Re: I were once a real hoghead, not some groundling...
Author: Dr Zarkoff
Date: 11-11-2016 - 10:24
>Huh? It has much to do with the brake valve. With a non-maintaining valve you will continue to lose air and have an increased application, necessitating a running release and the need for the retainers to hold braking effort while recharging.
All brake valves with (brake pipe) pressure maintaining can do is prevent brake increases that are caused by brake pipe leakage (until the leakage rate exceeds the capacity of the maintaining feature). This goes a long way toward simplifying brake use, but what no brake valve can do is compensate for speed reductions and increases arising from grade changes and other track-related conditions. This means that when a grade levels out for a short stretch, you may still have to make that running release in order to avoid bogging down and/or coming to a halt.
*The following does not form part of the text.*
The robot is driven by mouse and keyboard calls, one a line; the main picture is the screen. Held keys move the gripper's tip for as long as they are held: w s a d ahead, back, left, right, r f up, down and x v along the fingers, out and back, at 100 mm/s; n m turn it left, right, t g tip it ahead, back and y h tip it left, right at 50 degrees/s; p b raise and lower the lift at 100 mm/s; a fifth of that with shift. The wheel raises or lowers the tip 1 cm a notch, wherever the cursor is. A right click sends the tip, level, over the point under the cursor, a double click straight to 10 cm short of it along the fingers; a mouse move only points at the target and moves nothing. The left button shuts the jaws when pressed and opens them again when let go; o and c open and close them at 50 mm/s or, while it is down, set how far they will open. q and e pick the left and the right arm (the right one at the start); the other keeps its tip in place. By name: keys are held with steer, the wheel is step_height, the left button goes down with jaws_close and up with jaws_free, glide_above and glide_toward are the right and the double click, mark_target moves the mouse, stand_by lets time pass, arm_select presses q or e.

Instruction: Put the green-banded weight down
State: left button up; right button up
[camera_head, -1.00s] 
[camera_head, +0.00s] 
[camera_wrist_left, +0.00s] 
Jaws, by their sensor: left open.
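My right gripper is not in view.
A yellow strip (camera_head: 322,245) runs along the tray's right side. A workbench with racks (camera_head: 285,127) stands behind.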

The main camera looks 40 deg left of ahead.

In other words, the characteristics of the grade dictate the use of retainers; the type of brake valve can only reduce relying on them.
As I said, those UP locomotives used on the Vasona branch have 26-L, which the last time I checked has pressure maintaining, yet the UP's SSI say to use retainers.
>Leaving dynamics out of the equation, pressure maintaining would have done away with many a territory requiring retainers.
Yes. However, there was, or would be, a provision in the air brake rules which would specify using them whenever the maintaining feature failed.
I'm surprised no one has mentioned the need to stop for wheel cooling when using retainers, although many of the grades which used to require them aren't long enough to have to do this.
The basic concepts and apparatus for (brake pipe) pressure maintaining were invented 100 years ago but weren't put on the market in a big way until after WWII. Bridging and feed valve braking were cheating, and feed valve braking is specifically prohibited in this day and age.